REQUEST >> Word for word, print each line of the listing below; pictures stay out.

COLLECTED MATERIAL >>
****************

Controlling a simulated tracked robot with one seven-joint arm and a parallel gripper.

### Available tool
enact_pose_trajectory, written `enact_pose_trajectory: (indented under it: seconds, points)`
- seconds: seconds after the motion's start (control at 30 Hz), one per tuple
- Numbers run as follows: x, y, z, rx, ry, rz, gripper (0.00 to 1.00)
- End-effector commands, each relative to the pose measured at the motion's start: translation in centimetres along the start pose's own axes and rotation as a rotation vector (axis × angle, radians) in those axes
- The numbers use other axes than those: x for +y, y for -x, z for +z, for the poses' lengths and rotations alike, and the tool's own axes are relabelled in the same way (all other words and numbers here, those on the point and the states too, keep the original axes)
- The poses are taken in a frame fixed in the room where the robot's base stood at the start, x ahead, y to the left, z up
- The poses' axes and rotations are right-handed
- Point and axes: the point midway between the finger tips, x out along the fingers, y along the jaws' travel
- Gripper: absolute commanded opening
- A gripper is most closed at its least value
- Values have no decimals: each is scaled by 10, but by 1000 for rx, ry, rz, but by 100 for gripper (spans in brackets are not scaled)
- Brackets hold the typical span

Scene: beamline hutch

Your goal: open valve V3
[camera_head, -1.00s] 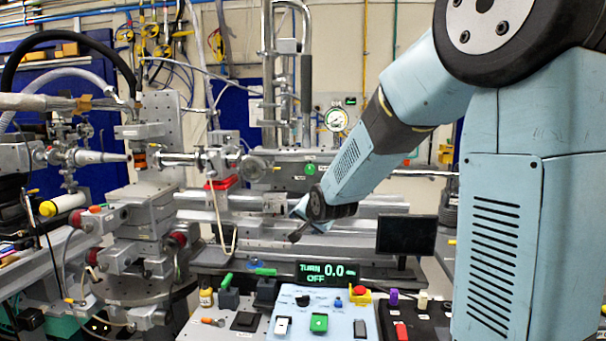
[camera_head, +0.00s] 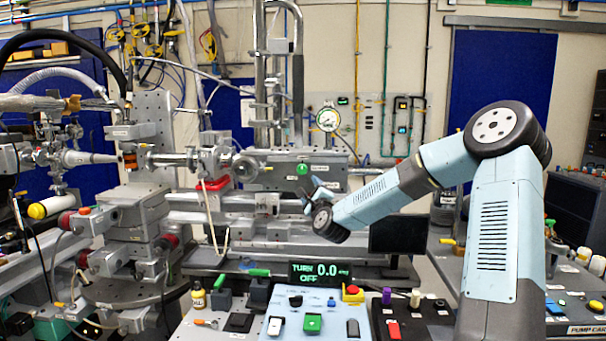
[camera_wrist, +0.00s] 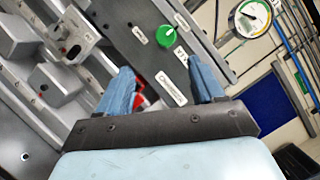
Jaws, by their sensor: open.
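A round green knob (camera_head: 302,169) with a pale mark sits on a grey panel right of the beam pipe in the head view. The wrist view shows the green knob (camera_wrist: 166,36) beyond my fingertips, with a small white label beside it that I cannot read for certain. My gripper (camera_head: 314,190) is just below and right of the knob in the head view, partly hidden behind my wrist. In the wrist view my gripper (camera_wrist: 161,76) has its two blue fingers wide apart with nothing between them. The knob is apart from both fingers.
A dark monitor (camera_head: 397,235) stands below my forearm. A control box (camera_head: 318,306) with buttons stands in front. A red part (camera_wrist: 139,94) lies behind the left finger.

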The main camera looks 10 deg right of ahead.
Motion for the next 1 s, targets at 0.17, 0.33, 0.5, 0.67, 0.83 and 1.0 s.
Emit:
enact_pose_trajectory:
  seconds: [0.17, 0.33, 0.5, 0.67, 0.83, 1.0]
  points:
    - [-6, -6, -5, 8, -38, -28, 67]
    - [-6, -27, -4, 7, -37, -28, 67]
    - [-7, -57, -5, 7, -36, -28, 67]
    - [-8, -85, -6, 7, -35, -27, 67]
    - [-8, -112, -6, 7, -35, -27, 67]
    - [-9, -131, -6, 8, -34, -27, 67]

****************

ANSWER TO THE EXERCISE >>
Controlling a simulated tracked robot with one seven-joint arm and a parallel gripper.

### Available tool
enact_pose_trajectory, written `enact_pose_trajectory: (indented under it: seconds, points)`
- seconds: seconds after the motion's start (control at 30 Hz), one per tuple
- Numbers run as follows: x, y, z, rx, ry, rz, gripper (0.00 to 1.00)
- End-effector commands, each relative to the pose measured at the motion's start: translation in centimetres along the start pose's own axes and rotation as a rotation vector (axis × angle, radians) in those axes
- The numbers use other axes than those: x for +y, y for -x, z for +z, for the poses' lengths and rotations alike, and the tool's own axes are relabelled in the same way (all other words and numbers here, those on the point and the states too, keep the original axes)
- The poses are taken in a frame fixed in the room where the robot's base stood at the start, x ahead, y to the left, z up
- The poses' axes and rotations are right-handed
- Point and axes: the point midway between the finger tips, x out along the fingers, y along the jaws' travel
- Gripper: absolute commanded opening
- A gripper is most closed at its least value
- Values have no decimals: each is scaled by 10, but by 1000 for rx, ry, rz, but by 100 for gripper (spans in brackets are not scaled)
- Brackets hold the typical span

Scene: beamline hutch

Your goal: open valve V3
[camera_head, -1.00s] 
[camera_head, +0.00s] 
[camera_wrist, +0.00s] 
Jaws, by their sensor: open.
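A round green knob (camera_head: 302,169) with a pale mark sits on a grey panel right of the beam pipe in the head view. The wrist view shows the green knob (camera_wrist: 166,36) beyond my fingertips, with a small white label beside it that I cannot read for certain. My gripper (camera_head: 314,190) is just below and right of the knob in the head view, partly hidden behind my wrist. In the wrist view my gripper (camera_wrist: 161,76) has its two blue fingers wide apart with nothing between them. The knob is apart from both fingers.
A dark monitor (camera_head: 397,235) stands below my forearm. A control box (camera_head: 318,306) with buttons stands in front. A red part (camera_wrist: 139,94) lies behind the left finger.

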The main camera looks 10 deg right of ahead.
Motion for the next 1 s, targets at 0.17, 0.33, 0.5, 0.67, 0.83 and 1.0 s.
Emit:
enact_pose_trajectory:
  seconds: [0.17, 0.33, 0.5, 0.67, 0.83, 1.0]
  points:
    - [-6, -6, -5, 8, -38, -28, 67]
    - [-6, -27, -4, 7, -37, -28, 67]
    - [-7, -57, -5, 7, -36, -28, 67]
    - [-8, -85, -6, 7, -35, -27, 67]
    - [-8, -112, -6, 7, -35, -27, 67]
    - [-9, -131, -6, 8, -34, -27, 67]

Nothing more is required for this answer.